Par ailleurs, la relation de Cuba avec les États-Unis pose question : il est difficile pour les Français et les Européens de se projeter. Elle s'améliorera certainement progressivement.

M. Arnaud FLEURY . - La TPE Industrie Bois SAS réalise la majeure partie de ses affaires à Cuba.

M. Pierre-Georges HERVÉ . - Cuba est un pays très exigeant mais qui respecte le savoir-faire. C'est pourquoi, les PME françaises disposant de savoir-faire ont un avenir prometteur à Cuba. Nous ne sommes pas affectés par des problèmes de financement, puisque nous sommes situés sur un petit marché sur lequel nous ne rencontrons pas de problème de paiement. En outre, nous sommes rémunérés en euros. Le marché cubain est respectueux des entreprises qui produisent et connaissent leur technologie.

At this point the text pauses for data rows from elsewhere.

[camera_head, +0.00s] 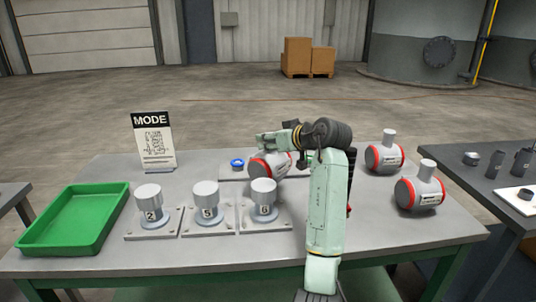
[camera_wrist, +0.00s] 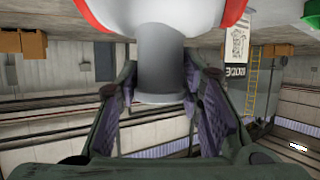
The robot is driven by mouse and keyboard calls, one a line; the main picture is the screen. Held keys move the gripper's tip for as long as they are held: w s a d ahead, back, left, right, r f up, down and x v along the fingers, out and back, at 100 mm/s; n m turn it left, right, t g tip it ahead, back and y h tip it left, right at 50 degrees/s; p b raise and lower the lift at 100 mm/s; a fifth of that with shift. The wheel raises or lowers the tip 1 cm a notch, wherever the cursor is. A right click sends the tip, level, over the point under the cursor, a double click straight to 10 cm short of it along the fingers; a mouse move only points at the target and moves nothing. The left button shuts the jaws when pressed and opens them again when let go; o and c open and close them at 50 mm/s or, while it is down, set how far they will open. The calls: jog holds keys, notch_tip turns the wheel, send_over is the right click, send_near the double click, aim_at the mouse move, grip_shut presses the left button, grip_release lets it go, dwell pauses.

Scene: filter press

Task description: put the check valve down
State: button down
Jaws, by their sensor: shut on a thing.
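The check valve (camera_head: 267,168) is a grey body with a red band, behind the middle of the table's front row. My gripper (camera_head: 268,143) is above it and shut on its upright neck; part of the valve is hidden by my arm. In the wrist view the fingers of my gripper (camera_wrist: 160,88) close on the grey neck (camera_wrist: 161,55) from both sides, with the red-edged body beyond. The valve is over or on a flat grey plate (camera_head: 229,175); I cannot tell whether they touch.
Three numbered posts (camera_head: 207,203) on square plates stand in front. A green tray (camera_head: 75,220) is at left, a MODE sign (camera_head: 153,142) behind. Two similar red-banded valves (camera_head: 385,153) (camera_head: 419,190) stand at right.

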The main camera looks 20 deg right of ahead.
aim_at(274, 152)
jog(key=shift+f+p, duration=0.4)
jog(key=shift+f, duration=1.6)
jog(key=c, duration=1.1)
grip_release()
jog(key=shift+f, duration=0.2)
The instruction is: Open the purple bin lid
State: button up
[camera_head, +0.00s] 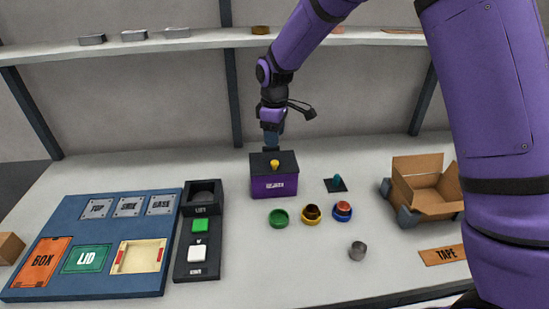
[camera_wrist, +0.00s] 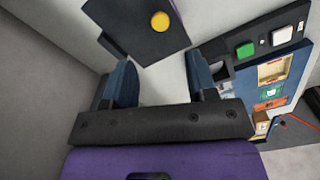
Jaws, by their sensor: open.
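The purple bin (camera_head: 274,187) stands upright near the back middle of the table, with a white label on its front. Its dark lid (camera_head: 286,160) lies flat on top and looks closed. A yellow knob (camera_head: 274,164) sits on the lid. In the wrist view the lid (camera_wrist: 125,22) and knob (camera_wrist: 160,21) are at the top, beyond the fingertips. My gripper (camera_head: 271,140) is just above and behind the bin's back edge in the head view. In the wrist view its two blue fingers (camera_wrist: 160,72) are apart with nothing between them. Neither finger visibly touches the knob.
A black panel with a green button (camera_head: 200,225) and a white button (camera_head: 197,254) is left of the bin. A blue sorting board (camera_head: 100,278) lies further left. Several round cups, including a green one (camera_head: 279,218), sit in front. An open cardboard box (camera_head: 430,219) is right.

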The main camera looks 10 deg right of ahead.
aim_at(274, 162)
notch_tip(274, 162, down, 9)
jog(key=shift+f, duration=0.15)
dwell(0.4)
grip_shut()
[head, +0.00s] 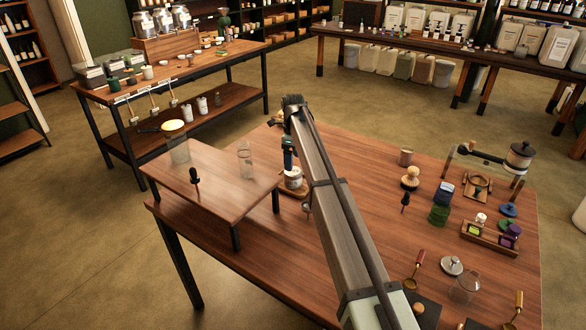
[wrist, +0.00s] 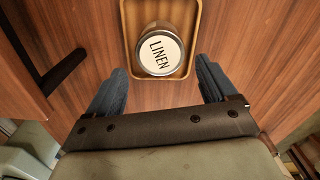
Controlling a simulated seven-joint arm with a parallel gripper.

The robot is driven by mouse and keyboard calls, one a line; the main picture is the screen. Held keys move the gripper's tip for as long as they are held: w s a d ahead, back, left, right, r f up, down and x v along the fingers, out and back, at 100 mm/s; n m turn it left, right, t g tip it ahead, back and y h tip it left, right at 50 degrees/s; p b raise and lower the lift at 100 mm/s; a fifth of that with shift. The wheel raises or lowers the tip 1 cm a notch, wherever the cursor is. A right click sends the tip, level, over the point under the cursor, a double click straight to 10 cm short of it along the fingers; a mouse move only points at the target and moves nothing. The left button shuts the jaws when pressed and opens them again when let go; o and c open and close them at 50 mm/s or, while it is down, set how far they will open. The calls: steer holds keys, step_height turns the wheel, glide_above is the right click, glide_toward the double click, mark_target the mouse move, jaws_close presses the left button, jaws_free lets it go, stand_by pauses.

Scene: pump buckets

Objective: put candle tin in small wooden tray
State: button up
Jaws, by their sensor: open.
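The candle tin (wrist: 161,50) is round with a pale lid reading LINEN. In the wrist view it sits upright inside the rim of the small wooden tray (wrist: 189,70). In the head view the tin (head: 294,180) and the tray (head: 286,191) are beside the raised wooden stand, partly hidden by my arm. My gripper (wrist: 160,72) is open and empty. Its two dark fingers are apart, to the left and right of the tray's near end in the wrist view. In the head view my gripper (head: 289,158) is close above the tin; its fingers are hard to make out.
The raised stand (head: 212,184) is close on the left, with glass jars and a dark-handled tool on it.

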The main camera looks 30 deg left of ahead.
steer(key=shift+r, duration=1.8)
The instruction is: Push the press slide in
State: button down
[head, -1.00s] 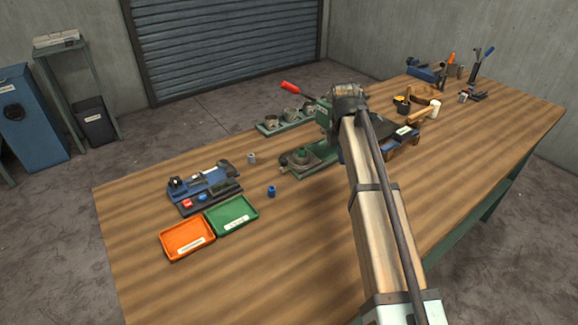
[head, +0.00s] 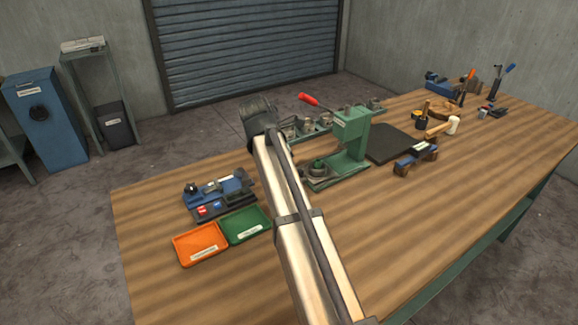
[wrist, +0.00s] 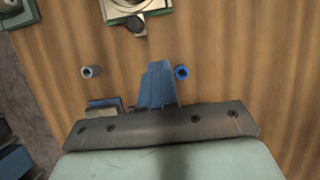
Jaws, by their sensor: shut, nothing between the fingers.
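The green press (head: 350,140) with its red-tipped lever (head: 309,99) stands on the wooden bench in the head view. Its slide (head: 318,170), a plate with a round seat, extends from the press's left side. In the wrist view, part of the slide (wrist: 150,9) and its dark knob (wrist: 137,26) show at the top edge. My gripper (wrist: 158,66) has its blue fingers together, with nothing between them. It is apart from the knob, below it in the wrist view. In the head view my arm hides the fingers.
A grey bushing (wrist: 90,72) and a blue bushing (wrist: 182,72) flank my fingers in the wrist view. A blue fixture (head: 220,190), an orange tray (head: 200,244) and a green tray (head: 245,225) lie left of my arm. The front right bench is clear.

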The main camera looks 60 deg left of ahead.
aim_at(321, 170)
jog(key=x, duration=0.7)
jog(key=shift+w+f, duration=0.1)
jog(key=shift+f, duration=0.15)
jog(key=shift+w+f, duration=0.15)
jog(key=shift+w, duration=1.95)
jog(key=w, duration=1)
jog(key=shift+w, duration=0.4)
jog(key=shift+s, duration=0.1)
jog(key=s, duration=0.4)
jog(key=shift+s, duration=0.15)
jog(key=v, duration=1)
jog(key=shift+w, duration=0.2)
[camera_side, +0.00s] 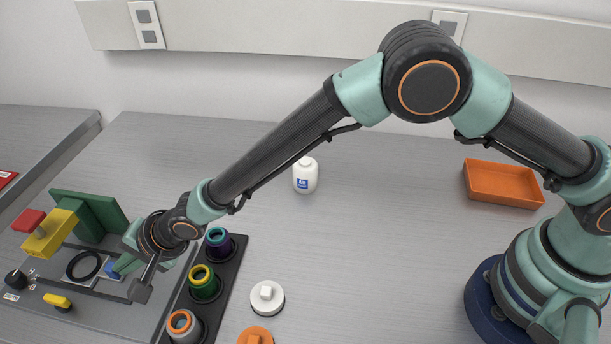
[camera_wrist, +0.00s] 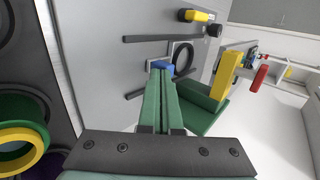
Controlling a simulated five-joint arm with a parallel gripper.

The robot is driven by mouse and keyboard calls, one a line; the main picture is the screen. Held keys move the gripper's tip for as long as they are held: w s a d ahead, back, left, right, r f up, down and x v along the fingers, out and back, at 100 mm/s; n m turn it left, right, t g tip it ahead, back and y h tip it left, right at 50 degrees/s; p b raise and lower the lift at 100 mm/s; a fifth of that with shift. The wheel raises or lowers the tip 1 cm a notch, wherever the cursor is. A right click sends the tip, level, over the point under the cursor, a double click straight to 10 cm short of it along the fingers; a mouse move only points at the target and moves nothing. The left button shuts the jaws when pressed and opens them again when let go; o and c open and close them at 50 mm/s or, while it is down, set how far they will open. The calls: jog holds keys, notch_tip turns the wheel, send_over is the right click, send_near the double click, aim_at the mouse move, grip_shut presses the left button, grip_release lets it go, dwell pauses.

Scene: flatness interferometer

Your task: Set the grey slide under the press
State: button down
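The grey slide (camera_side: 101,283) carries a black ring (camera_side: 84,265) and has a blue tab (camera_side: 112,287) on its right side. In the side view it sits just right of the press, which has a green stand (camera_side: 92,217), a yellow head (camera_side: 50,234) and a red top (camera_side: 28,220). The wrist view shows the blue tab (camera_wrist: 162,65) right at the tips of my gripper (camera_wrist: 160,75), with the black ring (camera_wrist: 184,60) beyond. My fingers are together with only a thin line between them. I cannot tell whether they touch the tab.
A black rack with several coloured cups (camera_side: 204,283) stands right of my gripper. White (camera_side: 267,297) and orange (camera_side: 256,336) lids lie beside it. A yellow lever (camera_side: 57,301) and black knob (camera_side: 15,280) are at the panel's front. A white bottle (camera_side: 305,177) and orange tray (camera_side: 503,183) stand farther back.

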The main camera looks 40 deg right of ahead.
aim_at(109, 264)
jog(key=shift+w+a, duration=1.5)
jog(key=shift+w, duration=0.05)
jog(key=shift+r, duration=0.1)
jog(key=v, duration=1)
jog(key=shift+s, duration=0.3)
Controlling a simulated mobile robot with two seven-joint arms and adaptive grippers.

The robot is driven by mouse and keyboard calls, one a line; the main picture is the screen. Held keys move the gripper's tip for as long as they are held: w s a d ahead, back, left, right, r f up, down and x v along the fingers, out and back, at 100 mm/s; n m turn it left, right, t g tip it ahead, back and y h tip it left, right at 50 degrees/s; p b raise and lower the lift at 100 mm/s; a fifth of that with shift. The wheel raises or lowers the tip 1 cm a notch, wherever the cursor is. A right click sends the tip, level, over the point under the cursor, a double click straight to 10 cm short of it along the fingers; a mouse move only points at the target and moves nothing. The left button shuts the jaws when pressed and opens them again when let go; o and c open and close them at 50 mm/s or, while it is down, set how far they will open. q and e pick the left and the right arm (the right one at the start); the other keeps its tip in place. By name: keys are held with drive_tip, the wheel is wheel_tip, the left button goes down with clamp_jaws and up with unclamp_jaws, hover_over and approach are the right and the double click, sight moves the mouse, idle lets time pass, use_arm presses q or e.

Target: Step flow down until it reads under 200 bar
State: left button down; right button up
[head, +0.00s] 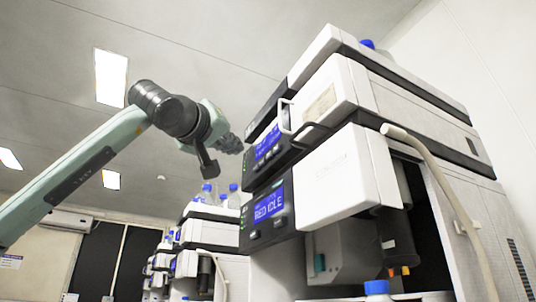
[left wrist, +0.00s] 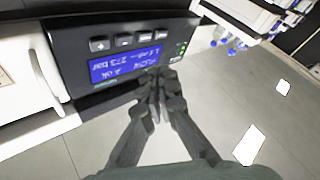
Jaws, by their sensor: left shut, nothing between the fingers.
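The pump module (head: 272,150) of the nearest column stack has a blue display with a row of buttons under it. In the left wrist view the picture is turned over, and the blue display (left wrist: 125,66) shows a flow line and what looks like 273 bar. Several grey buttons, among them plus (left wrist: 99,44) and minus (left wrist: 123,40), line the panel beside the display. My left gripper (head: 232,144) is shut and empty, just left of this panel in the head view. In the left wrist view its fingertips (left wrist: 157,76) overlap the display's edge; contact cannot be told.
A lower module display (head: 268,205) reads RED IDLE. White housings and a pale tube (head: 430,160) are at the right. More stacks with blue-capped bottles (head: 208,196) stand behind. A handle (left wrist: 42,65) juts out beside the panel. Open room lies left of the stack.

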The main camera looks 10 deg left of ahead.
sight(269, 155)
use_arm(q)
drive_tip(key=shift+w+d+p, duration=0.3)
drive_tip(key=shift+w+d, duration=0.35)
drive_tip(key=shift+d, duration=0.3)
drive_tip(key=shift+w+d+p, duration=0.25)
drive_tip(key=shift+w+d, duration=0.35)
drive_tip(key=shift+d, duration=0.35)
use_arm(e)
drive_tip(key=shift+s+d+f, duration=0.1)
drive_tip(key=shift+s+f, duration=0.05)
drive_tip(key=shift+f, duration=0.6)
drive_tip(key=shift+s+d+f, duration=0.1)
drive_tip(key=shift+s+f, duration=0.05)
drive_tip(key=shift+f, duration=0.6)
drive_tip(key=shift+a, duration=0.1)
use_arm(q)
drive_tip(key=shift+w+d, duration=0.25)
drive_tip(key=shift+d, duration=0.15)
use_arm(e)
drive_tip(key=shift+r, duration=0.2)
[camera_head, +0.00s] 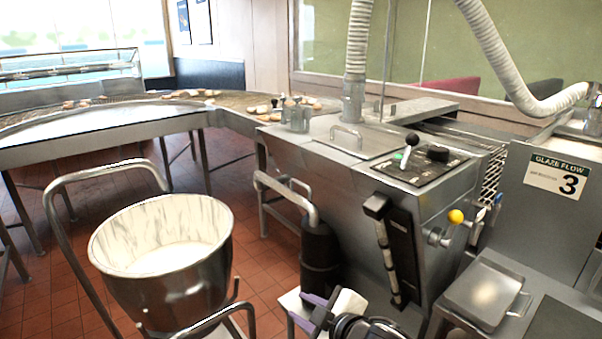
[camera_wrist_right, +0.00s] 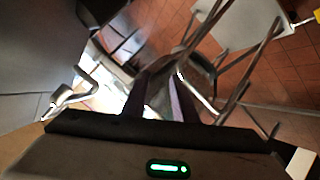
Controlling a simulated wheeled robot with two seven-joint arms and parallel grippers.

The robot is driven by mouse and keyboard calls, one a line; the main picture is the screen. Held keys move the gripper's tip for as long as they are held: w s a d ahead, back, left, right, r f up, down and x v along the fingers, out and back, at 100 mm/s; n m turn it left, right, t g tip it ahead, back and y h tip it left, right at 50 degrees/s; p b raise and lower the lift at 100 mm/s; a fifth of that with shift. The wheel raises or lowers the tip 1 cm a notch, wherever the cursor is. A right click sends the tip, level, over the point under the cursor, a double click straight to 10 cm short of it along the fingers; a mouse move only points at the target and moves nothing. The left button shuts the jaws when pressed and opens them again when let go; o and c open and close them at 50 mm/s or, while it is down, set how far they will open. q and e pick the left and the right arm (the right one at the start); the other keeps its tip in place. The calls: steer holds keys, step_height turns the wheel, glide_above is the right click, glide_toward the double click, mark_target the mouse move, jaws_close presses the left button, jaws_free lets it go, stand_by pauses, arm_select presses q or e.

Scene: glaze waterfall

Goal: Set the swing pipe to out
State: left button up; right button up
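A bent metal pipe (camera_head: 285,196) runs along the left side of the steel machine (camera_head: 340,175) and turns down at its right end above a black cylinder (camera_head: 320,258). It looks like the swing pipe, but I cannot tell its setting. My right gripper (camera_head: 306,310) is low at the bottom centre, below the black cylinder and apart from the pipe. Its two fingers stand apart with nothing held between them, as the right wrist view (camera_wrist_right: 160,82) also shows. My left gripper is not in view.
A steel bowl (camera_head: 165,285) with white liquid stands on a wheeled frame at the left. The machine carries a black-knobbed lever (camera_head: 411,140) and a yellow knob (camera_head: 456,216). A metal pan (camera_head: 482,293) lies at the lower right. Red tiled floor (camera_head: 262,265) shows between bowl and machine.

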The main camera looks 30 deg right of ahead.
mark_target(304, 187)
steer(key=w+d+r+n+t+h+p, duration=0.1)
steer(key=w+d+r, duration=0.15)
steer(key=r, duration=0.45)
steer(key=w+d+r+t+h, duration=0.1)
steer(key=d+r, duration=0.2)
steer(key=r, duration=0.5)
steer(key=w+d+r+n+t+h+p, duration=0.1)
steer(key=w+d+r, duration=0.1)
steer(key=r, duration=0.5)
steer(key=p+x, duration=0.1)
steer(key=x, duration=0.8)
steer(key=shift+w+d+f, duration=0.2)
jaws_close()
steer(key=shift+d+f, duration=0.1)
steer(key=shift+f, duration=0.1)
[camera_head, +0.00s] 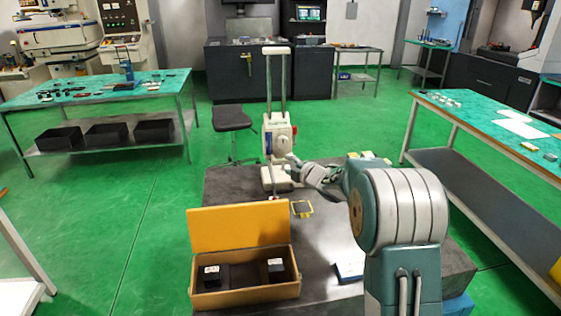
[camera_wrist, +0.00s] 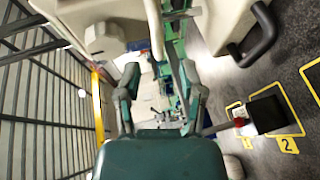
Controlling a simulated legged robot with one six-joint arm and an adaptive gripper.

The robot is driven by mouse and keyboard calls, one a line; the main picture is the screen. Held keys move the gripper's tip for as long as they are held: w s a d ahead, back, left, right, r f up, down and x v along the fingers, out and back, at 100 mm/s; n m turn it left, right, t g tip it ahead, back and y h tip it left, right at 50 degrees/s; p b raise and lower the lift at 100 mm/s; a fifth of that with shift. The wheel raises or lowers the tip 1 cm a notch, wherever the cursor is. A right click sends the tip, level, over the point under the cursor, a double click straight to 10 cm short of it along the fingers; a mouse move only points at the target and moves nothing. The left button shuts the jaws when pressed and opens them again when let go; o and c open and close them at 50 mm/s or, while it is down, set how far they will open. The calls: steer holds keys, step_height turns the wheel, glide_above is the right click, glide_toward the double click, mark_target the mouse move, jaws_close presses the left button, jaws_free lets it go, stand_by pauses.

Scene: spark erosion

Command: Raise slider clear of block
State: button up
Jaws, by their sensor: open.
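A pale slider body (camera_head: 280,137) with a dark dial and a red part sits on two upright columns, in the head view's middle. A pale foot (camera_head: 279,179) stands below it. My gripper (camera_head: 291,160) is beside the slider's lower right; contact cannot be told. The wrist view shows my gripper (camera_wrist: 159,78) with its fingers apart and nothing clearly held between them. Pale machine parts (camera_wrist: 112,35) fill the top of that view. A dark block (camera_wrist: 265,115) lies by the yellow number 2 mark, with a small red and white part at its left. Whether the slider touches it is unclear.
An open wooden box (camera_head: 245,290) with two dark blocks stands at the dark table's front left. Another marked square (camera_wrist: 314,80) and a dark handle (camera_wrist: 255,40) lie right in the wrist view. A yellow-outlined square (camera_head: 301,208) is near the foot.

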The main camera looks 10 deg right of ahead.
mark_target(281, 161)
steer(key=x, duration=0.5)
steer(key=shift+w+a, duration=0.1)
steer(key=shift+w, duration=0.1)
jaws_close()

M. Arnaud FLEURY . - La question du paiement n'est donc pas problématique pour une PME qui réussit à s'intégrer sur le marché cubain.

M. Pierre-Georges HERVÉ . - Non, particulièrement dans le secteur touristique qui génère des flux d'argent, Cuba paie correctement ses fournisseurs. L'industrie touristique est un secteur très porteur, notamment dans le domaine du bâtiment : Cuba a élaboré un programme prévoyant la construction de plus de 100 000 chambres dans les années à venir. Bouygues n'arrive d'ailleurs pas à faire face à la demande.

Pour une entreprise, il est essentiel d'intégrer le marché cubain avec un produit qu'elle maîtrise complètement. En effet, l'État cubain privilégie les entreprises qui vendent leurs propres produits. Il nous a fallu du temps pour prouver notre compétence, mais désormais nous vendons nos produits de façon satisfaisante. De plus, les Cubains respectent la parole donnée.

M. Arnaud FLEURY . - Comment commercer sans être enregistré, l'enregistrement prenant de nombreuses années et étant fortement conditionné ?

M. Pierre-Georges HERVÉ . - Il n'est pas nécessaire d'être enregistré pour faire du commerce à Cuba, si vous connaissez bien votre produit. Les sociétés peuvent s'appuyer sur les entreprises françaises déjà présentes et qui connaissent les circuits à emprunter. Leur stabilité financière et les certifications techniques des produits seront vérifiées. Comme dans tout marché export, aucune vente ne peut être réalisée avant deux ans.

Pour notre part, nous disposerons de notre propre représentation à partir de l'année prochaine. Nous pouvons facilement aider d'autres entreprises à pénétrer le marché.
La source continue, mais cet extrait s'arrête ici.